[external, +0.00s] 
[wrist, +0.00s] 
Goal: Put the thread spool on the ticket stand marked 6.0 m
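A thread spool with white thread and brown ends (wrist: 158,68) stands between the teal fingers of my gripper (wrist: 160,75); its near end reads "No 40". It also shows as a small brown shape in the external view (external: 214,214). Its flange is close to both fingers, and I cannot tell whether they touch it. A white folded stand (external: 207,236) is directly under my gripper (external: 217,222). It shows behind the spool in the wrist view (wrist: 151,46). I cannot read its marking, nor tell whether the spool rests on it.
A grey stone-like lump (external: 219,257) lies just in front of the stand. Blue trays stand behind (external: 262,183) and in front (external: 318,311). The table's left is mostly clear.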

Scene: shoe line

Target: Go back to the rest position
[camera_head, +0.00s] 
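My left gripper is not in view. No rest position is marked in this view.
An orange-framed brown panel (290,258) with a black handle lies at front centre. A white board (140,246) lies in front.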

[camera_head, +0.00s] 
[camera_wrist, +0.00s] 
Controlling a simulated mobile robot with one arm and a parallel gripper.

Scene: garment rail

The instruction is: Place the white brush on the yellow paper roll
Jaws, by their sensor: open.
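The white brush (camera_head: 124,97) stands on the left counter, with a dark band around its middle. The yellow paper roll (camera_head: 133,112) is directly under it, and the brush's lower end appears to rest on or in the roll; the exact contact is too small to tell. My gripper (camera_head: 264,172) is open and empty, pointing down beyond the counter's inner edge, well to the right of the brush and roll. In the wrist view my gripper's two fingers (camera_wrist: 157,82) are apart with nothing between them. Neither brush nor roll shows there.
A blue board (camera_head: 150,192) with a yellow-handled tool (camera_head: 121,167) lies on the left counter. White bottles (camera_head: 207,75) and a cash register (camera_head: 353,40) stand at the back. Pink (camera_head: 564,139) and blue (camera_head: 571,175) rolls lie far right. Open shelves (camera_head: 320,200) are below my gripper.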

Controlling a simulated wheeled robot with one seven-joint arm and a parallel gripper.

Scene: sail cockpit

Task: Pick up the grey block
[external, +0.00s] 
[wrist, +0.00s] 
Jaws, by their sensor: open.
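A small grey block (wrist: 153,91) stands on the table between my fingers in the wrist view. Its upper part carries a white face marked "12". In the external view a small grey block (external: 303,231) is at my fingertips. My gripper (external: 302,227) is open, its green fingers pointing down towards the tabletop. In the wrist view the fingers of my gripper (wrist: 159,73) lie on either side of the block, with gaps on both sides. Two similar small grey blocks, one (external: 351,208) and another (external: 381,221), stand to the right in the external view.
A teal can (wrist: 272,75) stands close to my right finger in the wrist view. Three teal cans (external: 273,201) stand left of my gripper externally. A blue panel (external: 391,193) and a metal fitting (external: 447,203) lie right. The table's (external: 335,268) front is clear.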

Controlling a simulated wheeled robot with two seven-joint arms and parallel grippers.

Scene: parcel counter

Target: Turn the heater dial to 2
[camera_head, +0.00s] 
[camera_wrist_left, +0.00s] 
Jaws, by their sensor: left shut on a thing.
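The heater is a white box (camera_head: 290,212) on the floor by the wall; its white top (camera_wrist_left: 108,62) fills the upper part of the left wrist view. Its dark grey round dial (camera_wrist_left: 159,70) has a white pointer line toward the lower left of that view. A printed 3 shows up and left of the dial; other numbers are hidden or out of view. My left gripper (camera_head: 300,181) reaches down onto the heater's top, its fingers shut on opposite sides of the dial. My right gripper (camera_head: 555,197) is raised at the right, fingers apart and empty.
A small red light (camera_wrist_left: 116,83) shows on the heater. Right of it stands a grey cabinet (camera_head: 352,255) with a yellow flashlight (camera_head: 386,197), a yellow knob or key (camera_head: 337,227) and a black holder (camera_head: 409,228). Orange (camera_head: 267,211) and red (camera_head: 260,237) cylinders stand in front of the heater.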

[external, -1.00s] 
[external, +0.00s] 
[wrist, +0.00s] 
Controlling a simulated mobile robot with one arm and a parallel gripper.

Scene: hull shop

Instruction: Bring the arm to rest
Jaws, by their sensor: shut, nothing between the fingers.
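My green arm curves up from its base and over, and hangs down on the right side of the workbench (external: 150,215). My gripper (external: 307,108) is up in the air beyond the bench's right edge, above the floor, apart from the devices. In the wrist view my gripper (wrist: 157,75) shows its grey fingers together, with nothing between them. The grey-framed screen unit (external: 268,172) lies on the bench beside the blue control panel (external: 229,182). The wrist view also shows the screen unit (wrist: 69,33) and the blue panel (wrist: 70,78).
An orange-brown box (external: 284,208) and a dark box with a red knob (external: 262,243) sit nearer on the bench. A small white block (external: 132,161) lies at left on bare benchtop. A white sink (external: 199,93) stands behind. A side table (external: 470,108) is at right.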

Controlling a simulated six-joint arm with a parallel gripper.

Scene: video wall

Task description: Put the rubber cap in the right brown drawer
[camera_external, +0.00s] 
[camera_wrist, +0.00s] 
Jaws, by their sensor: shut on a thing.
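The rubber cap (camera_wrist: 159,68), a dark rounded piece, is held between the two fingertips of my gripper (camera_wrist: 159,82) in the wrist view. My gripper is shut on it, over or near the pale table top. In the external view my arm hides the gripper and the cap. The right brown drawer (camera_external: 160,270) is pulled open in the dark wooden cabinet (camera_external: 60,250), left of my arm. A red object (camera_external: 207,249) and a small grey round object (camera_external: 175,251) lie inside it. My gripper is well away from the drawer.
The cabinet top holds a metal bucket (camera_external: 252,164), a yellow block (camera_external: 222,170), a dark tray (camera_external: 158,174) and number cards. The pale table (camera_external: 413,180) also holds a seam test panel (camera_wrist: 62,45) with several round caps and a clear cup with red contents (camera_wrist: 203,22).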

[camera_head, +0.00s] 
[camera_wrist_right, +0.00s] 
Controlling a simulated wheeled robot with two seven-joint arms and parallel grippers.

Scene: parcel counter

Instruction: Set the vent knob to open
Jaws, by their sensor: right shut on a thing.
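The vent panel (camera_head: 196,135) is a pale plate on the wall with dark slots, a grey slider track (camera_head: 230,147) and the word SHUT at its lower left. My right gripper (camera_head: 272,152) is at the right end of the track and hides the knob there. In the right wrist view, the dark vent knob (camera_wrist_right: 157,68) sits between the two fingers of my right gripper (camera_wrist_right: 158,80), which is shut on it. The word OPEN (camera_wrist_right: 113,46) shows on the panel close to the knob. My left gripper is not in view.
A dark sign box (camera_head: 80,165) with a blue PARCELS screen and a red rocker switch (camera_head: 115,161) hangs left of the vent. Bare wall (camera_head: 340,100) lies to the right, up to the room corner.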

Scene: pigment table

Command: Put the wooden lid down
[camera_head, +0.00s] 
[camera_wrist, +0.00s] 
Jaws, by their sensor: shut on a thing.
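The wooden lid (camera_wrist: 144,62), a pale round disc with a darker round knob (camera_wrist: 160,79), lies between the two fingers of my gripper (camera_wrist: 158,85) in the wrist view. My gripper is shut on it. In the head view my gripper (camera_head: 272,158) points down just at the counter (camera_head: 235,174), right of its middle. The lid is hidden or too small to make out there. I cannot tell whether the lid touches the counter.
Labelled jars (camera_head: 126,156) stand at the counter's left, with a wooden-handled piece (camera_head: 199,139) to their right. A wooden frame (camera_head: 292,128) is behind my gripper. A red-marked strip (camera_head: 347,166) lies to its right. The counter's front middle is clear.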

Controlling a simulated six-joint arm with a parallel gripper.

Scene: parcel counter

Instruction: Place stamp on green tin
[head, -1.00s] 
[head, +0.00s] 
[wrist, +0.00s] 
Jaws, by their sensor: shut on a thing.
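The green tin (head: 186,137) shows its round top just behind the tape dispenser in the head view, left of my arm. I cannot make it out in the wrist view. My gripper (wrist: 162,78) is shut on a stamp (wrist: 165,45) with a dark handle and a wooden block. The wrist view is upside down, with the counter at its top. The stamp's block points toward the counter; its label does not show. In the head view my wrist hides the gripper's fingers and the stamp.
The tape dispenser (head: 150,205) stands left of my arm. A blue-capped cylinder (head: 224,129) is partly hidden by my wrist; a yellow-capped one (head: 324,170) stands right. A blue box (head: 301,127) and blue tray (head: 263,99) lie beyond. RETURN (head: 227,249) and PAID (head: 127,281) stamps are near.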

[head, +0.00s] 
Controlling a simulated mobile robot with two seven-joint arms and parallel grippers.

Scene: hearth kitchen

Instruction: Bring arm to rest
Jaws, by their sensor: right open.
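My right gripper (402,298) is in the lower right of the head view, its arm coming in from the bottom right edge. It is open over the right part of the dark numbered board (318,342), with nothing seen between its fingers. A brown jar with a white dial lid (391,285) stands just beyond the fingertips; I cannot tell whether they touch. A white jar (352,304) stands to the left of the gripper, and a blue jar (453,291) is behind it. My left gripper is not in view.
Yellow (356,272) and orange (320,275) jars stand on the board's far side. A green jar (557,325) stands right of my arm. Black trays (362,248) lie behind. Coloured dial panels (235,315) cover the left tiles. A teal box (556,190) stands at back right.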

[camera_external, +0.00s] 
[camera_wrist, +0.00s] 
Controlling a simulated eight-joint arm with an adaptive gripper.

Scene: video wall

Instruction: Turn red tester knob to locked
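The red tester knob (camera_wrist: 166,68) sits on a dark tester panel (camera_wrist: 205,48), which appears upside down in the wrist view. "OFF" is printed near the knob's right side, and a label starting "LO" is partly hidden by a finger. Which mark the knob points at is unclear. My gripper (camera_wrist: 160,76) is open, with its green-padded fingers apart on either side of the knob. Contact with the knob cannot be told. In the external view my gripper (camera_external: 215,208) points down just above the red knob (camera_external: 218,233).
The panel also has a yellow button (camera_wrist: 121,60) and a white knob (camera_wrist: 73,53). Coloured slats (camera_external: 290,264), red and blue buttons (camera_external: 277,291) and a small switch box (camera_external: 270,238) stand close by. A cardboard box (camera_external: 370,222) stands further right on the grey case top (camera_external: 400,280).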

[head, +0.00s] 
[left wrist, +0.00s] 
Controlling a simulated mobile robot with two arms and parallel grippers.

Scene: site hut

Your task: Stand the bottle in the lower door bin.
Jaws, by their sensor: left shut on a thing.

*Set problem*:
Look through the material and say how many lines hold "Scene". Give the number only.

*Solution for this task*:
12